PROBLEM TO SOLVE: For the data below, transcribe the part that opens with the line containing "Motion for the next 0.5" and closes with the line containing "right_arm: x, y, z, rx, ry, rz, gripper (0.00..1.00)", exactly and with no pictures.

EXTRACTED INFORMATION:

○ ○ ○ ○

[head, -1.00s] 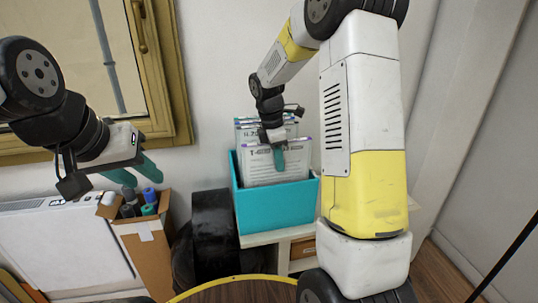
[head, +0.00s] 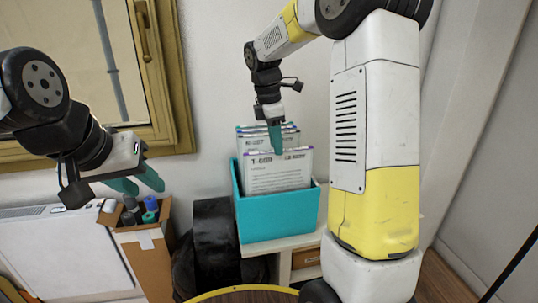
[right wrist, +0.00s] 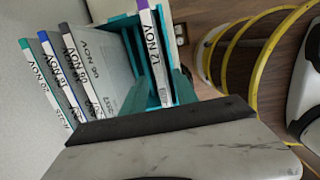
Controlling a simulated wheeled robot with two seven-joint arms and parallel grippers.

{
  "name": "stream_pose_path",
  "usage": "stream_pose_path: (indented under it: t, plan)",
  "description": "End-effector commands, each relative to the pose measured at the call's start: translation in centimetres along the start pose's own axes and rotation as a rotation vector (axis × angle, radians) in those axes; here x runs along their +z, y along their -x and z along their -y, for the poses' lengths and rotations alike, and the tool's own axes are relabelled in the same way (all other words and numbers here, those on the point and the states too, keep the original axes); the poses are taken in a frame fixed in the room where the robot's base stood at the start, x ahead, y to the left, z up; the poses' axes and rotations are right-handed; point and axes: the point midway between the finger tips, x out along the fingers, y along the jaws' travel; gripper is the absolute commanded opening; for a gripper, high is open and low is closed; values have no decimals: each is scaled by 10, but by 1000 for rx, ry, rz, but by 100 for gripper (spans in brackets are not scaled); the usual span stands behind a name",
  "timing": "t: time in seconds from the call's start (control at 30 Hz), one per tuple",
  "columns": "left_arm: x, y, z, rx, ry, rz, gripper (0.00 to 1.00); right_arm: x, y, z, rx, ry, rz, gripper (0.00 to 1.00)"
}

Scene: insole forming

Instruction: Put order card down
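The front order card (head: 282,172), a white sheet with printed text and a purple corner, stands upright in the teal box (head: 278,218). In the right wrist view the card (right wrist: 155,55) shows edge-on, marked "12 NOV", between teal fingers. My right gripper (head: 276,142) points down at the card's top edge; its fingers look parted on either side of the card. My left gripper (head: 138,182) is open and empty, above a cardboard box at the left.
Several other cards (right wrist: 65,75) with coloured corners stand behind the front one. The teal box rests on a light shelf (head: 300,240) against the wall. A cardboard box (head: 150,262) with rolled items stands to the left, beside a white panel (head: 60,250).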

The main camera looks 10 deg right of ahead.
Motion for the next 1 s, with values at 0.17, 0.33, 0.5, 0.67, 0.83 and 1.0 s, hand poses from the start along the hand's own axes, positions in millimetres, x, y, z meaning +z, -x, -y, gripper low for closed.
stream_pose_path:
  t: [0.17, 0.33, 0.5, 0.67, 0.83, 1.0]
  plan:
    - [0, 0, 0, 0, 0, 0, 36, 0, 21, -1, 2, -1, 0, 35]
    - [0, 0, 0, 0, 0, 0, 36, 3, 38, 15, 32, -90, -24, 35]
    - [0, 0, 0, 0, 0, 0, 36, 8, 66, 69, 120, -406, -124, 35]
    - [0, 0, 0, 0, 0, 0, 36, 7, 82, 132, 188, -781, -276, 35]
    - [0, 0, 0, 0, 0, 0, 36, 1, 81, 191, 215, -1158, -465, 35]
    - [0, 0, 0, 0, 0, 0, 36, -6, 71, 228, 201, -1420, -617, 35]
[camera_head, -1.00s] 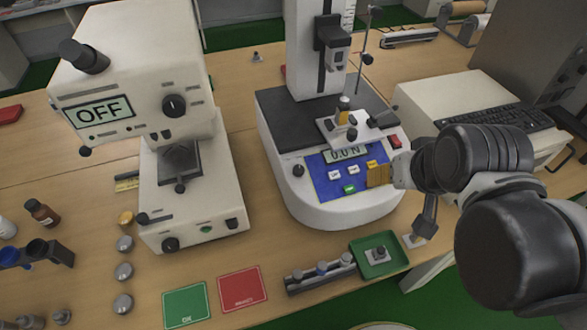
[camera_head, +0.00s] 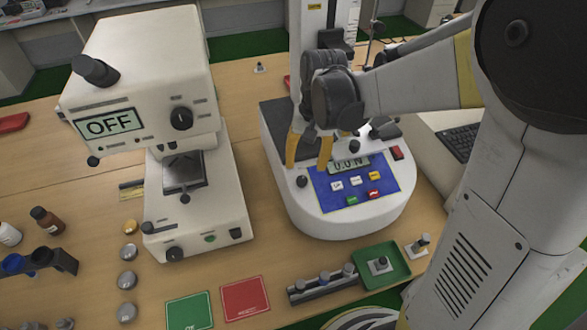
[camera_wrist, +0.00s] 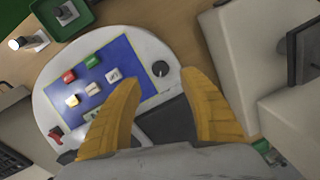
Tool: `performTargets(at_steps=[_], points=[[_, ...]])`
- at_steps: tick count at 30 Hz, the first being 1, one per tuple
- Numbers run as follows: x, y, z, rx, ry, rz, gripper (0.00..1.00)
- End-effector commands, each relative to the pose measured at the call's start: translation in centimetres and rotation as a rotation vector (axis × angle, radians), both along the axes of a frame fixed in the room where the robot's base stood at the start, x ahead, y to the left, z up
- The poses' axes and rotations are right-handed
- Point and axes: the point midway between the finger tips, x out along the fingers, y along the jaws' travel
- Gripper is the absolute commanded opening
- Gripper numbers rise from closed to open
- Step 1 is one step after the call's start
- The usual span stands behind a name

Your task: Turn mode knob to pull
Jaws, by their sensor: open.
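The force tester (camera_head: 350,222) has a blue panel with coloured buttons and a display reading about 0.0 N, partly hidden by my gripper. A black knob (camera_head: 302,181) sits on its base left of the panel. It also shows in the wrist view (camera_wrist: 160,69) with a pale pointer mark. I cannot read a mode label beside it. My gripper (camera_head: 308,158) is open and empty, its yellow fingers pointing down over the tester. In the wrist view my fingertips (camera_wrist: 162,76) lie either side of the knob's line, apart from it.
A white instrument (camera_head: 145,80) reading OFF stands at the left. The tester's column (camera_head: 312,40) rises behind my gripper. Green (camera_head: 188,312) and red (camera_head: 245,298) mats, a sample rack (camera_head: 322,284) and a green tray (camera_head: 395,262) lie in front.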

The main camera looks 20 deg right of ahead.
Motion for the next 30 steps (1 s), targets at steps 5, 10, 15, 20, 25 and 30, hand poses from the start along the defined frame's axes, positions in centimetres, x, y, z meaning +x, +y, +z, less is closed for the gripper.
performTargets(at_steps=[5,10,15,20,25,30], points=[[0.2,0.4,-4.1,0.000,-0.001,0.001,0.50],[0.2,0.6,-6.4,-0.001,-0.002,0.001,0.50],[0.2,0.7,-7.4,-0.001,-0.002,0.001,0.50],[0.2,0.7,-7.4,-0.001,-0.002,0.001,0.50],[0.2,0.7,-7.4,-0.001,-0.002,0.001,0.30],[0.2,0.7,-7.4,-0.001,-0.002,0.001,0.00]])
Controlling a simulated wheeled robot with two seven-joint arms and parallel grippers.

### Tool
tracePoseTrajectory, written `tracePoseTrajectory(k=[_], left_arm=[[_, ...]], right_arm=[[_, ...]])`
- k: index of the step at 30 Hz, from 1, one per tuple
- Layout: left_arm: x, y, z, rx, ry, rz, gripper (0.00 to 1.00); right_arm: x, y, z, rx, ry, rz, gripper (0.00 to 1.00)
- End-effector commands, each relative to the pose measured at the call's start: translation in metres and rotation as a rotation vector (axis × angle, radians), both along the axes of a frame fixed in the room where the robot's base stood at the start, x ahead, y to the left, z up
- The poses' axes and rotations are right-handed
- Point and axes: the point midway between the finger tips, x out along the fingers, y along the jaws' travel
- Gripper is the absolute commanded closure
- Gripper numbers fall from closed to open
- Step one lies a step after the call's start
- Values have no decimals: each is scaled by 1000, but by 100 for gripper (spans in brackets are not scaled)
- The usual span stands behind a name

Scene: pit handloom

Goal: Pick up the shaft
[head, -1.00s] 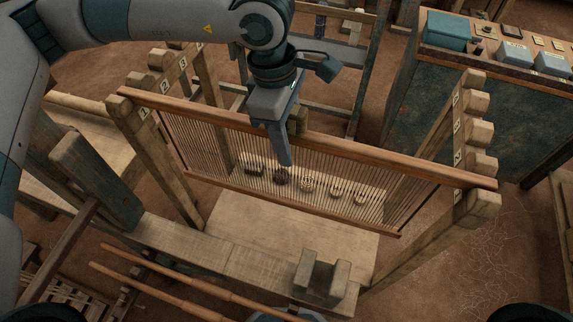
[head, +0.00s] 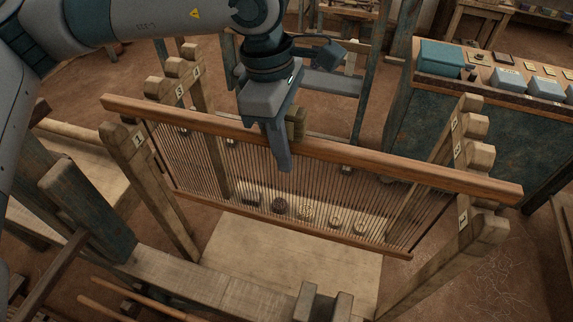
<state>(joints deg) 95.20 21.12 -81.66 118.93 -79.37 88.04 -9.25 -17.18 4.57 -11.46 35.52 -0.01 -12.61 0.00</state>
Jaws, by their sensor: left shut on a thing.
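The shaft (head: 400,166) is a long frame with a thick wooden top bar, a thinner bottom bar and many thin upright heddles between. It hangs across the middle of the head view, with its right end lower in the picture. My left gripper (head: 289,145) comes down from above and is shut on the top bar near its middle, one finger on the near side. The top bar shows above the left notched post (head: 135,145) and over the right notched posts (head: 478,160). Whether its right end touches them is unclear. My right gripper is not in view.
Several small round items (head: 307,213) show through the heddles. A wooden block with a slot (head: 322,303) stands at the bottom. At the right, a bench (head: 400,110) carries a teal box (head: 441,56) and grey boxes. Another wooden frame (head: 335,82) stands behind.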

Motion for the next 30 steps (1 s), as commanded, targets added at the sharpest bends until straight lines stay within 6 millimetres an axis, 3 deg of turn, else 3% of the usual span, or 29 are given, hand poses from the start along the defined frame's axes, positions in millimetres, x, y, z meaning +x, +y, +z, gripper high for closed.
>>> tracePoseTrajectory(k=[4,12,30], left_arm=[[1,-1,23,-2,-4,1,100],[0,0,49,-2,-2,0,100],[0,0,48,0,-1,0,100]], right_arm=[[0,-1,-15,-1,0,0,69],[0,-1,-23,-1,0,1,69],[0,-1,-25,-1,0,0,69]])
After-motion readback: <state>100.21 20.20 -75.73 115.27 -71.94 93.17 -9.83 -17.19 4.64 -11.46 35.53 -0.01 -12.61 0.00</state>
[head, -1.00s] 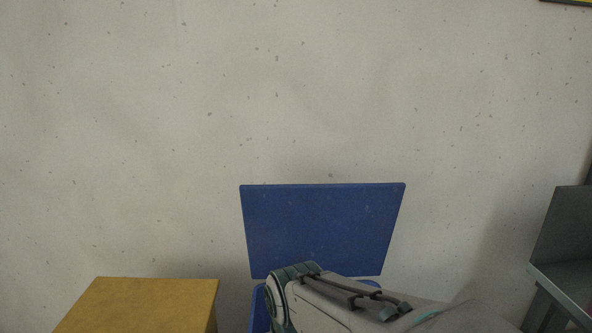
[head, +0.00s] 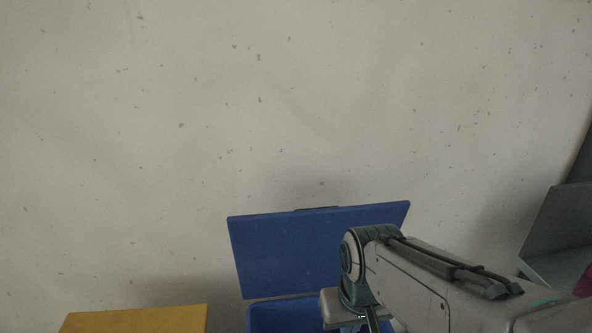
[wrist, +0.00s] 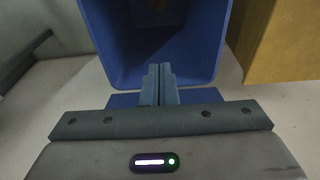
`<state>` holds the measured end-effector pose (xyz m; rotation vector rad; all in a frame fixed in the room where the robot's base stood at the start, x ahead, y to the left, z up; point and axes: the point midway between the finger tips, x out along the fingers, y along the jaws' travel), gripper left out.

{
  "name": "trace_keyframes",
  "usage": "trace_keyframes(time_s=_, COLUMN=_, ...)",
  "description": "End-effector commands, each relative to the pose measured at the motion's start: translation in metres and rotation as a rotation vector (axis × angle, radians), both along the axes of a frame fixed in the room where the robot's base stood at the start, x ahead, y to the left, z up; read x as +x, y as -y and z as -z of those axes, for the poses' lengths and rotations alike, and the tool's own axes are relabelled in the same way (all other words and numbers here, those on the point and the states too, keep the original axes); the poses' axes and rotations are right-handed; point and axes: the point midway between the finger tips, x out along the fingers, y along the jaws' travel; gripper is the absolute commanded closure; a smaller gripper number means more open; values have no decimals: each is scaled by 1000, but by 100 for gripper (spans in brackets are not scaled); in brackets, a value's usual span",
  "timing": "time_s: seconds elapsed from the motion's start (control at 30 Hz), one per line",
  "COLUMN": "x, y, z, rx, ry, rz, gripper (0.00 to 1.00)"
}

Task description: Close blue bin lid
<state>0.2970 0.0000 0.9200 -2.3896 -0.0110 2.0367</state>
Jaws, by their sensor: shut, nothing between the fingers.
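The blue bin's lid (head: 295,252) stands raised behind the bin, tilted against the pale wall in the head view. The blue bin (head: 285,316) shows below it, cut by the bottom edge and partly covered by my arm. In the wrist view the open blue bin (wrist: 160,72) is seen with its inside exposed. My gripper (wrist: 158,70) is shut and empty, its fingers together in front of the bin opening. In the head view my wrist is in front of the lid's lower right part, and the fingertips are not shown there.
A yellow box (head: 140,319) stands left of the bin in the head view; it also shows at the right of the wrist view (wrist: 285,40). A grey metal unit (head: 562,235) stands at the right. A pale wall is close behind the lid.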

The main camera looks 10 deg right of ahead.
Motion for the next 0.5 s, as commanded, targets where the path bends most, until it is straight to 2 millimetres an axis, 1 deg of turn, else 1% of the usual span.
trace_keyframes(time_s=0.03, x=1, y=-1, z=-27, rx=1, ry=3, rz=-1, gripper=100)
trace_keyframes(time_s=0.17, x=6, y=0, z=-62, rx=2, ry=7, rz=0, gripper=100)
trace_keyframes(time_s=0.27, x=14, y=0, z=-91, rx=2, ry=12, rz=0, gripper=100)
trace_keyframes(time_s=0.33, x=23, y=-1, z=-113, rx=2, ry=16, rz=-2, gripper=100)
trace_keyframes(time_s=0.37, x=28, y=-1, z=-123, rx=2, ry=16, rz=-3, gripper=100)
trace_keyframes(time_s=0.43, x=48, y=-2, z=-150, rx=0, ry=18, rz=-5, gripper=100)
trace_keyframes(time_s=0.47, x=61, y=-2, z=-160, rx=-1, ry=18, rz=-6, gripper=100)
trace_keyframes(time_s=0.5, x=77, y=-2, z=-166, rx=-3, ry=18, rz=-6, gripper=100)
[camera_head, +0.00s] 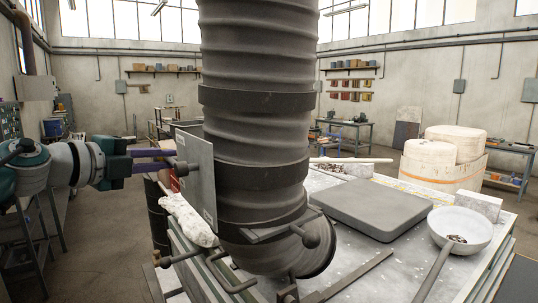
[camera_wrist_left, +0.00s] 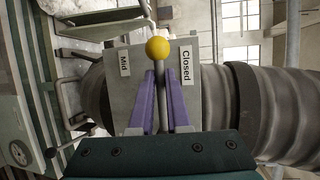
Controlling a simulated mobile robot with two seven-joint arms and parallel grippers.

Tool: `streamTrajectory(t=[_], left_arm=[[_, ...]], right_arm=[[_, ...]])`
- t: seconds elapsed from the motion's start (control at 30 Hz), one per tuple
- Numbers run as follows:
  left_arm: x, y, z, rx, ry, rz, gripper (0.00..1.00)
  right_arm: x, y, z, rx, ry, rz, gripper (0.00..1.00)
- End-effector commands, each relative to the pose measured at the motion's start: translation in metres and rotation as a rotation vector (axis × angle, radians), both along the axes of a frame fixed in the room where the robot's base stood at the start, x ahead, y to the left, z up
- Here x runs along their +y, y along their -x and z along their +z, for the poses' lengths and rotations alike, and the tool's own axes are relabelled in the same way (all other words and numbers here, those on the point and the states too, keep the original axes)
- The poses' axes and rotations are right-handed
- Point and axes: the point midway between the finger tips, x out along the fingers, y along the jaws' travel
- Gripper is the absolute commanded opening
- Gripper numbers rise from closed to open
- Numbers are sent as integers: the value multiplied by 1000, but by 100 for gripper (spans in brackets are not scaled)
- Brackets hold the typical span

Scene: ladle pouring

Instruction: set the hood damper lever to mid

○ ○ ○ ○

RESPONSE FOR THIS EXERCISE:
Motion for the next 0.5 s, as commanded, targets where the path bends most, until it is straight to 2 millimetres an axis, 1 deg of turn, else 1% of the usual span.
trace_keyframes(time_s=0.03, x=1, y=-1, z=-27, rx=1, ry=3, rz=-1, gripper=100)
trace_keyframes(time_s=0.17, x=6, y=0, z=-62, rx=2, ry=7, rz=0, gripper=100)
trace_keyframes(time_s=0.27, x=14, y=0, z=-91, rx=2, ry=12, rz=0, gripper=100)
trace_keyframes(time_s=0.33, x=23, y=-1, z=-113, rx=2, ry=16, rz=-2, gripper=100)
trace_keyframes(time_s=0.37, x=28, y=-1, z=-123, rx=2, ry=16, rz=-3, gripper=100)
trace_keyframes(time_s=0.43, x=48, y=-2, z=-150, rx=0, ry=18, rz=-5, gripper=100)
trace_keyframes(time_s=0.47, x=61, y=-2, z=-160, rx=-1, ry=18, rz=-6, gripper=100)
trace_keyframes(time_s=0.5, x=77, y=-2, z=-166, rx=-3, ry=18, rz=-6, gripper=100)
[camera_head, +0.00s] 
[camera_wrist_left, +0.00s] 
Controlling a simulated mobile robot with two seven-joint arms and parallel grippers.

Tool: `streamTrajectory(t=[_], left_arm=[[_, ...]], right_arm=[[_, ...]])`
- t: seconds elapsed from the motion's start (control at 30 Hz), one per tuple
- Numbers run as follows:
  left_arm: x, y, z, rx, ry, rz, gripper (0.00..1.00)
  right_arm: x, y, z, rx, ry, rz, gripper (0.00..1.00)

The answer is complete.